WRITTEN REQUEST —
Among the lines below, count those with "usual". Give only the number.

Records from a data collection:
## begin

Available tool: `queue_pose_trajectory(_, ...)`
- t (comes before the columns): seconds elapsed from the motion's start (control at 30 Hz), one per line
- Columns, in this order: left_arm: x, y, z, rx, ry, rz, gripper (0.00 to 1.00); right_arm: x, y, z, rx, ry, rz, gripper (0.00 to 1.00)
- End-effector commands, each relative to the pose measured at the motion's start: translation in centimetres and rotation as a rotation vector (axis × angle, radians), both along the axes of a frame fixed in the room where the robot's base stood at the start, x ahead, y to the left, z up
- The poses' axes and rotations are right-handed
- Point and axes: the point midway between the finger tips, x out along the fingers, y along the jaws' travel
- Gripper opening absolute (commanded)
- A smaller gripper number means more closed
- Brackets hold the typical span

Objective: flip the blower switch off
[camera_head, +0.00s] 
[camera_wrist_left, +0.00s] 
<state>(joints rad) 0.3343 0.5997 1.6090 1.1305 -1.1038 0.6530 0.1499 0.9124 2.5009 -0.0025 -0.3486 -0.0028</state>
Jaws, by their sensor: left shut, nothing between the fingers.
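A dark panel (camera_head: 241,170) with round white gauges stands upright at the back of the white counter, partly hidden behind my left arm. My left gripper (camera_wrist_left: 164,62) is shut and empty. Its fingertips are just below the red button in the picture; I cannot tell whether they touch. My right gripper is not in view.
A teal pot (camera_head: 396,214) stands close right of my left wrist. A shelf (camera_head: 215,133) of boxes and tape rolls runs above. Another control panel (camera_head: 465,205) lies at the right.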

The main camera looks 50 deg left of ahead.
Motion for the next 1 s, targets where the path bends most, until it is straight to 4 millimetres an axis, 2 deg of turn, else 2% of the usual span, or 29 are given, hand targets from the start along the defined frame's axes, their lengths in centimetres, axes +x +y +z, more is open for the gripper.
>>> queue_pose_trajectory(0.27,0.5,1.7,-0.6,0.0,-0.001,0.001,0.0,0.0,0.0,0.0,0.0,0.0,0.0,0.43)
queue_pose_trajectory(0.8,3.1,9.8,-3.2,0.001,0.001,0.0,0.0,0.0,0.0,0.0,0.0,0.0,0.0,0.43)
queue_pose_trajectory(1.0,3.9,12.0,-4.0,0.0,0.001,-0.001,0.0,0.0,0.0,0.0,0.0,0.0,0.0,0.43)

## end
## begin

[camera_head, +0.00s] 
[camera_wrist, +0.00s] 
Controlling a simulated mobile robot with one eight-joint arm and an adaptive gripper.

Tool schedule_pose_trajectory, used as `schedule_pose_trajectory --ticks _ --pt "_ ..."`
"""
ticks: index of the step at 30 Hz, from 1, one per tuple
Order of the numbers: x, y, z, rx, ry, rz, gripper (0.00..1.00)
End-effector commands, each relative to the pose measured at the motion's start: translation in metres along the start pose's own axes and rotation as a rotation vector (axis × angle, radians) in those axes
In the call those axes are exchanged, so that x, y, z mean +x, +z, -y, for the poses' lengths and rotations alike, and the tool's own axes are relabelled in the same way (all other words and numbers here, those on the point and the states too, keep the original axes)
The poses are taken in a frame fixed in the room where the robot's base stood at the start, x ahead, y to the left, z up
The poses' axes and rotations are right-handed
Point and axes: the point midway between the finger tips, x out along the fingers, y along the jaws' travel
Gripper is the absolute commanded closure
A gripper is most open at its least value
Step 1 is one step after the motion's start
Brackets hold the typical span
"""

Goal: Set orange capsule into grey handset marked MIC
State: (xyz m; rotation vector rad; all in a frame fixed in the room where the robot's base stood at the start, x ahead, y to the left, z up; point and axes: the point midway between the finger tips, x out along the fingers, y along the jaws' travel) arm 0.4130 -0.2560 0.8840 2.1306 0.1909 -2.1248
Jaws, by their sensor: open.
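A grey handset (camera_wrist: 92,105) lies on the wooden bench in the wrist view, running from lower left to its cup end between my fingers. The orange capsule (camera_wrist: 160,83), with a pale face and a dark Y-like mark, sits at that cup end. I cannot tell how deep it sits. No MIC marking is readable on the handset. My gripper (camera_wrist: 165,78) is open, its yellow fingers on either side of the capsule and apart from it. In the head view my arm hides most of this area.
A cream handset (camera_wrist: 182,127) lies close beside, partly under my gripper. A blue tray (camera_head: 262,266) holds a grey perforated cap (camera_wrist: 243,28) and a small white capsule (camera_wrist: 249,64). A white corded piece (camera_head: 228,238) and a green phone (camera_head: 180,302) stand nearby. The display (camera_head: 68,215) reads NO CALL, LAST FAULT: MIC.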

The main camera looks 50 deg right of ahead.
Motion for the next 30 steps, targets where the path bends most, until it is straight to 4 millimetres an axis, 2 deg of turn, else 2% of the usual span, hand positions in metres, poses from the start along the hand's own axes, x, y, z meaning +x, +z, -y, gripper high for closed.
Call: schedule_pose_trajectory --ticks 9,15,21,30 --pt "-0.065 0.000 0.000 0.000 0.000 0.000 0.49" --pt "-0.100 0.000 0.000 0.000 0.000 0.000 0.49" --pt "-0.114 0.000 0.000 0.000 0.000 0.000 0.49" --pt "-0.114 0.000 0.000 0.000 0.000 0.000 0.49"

## end
## begin

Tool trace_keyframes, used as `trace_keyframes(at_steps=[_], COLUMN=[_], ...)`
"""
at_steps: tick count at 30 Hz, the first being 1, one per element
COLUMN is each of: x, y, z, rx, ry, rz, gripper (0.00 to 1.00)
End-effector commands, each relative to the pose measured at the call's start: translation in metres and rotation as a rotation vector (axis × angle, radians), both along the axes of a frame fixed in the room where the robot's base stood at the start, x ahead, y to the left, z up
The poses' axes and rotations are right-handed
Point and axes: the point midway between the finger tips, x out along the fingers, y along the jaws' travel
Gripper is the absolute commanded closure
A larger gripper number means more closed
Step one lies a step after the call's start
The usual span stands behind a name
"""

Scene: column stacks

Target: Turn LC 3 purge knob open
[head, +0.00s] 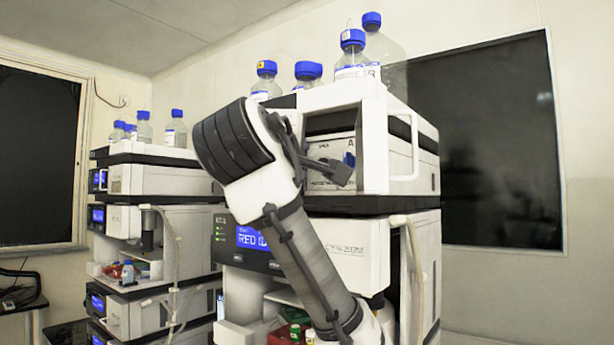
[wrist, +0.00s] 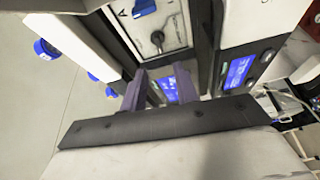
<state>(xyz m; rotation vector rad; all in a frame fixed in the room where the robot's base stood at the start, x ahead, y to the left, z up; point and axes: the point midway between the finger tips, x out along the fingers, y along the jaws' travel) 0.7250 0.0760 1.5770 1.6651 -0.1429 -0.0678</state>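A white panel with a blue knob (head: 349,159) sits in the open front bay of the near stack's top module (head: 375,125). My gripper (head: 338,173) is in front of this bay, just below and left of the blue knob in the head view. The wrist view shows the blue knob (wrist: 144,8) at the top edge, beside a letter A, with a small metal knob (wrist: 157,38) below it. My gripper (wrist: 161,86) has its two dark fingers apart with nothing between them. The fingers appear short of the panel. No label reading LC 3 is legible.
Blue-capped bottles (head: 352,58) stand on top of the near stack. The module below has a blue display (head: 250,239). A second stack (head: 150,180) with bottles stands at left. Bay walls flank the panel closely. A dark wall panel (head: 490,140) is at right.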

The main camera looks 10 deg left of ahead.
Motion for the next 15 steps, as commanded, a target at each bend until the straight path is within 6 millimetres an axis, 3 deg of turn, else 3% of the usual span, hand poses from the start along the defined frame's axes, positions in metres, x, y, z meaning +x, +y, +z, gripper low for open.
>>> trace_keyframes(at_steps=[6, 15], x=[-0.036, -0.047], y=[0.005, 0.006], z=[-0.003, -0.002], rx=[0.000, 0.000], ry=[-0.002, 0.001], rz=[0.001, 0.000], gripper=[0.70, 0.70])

## end

WORKED ANSWER —
4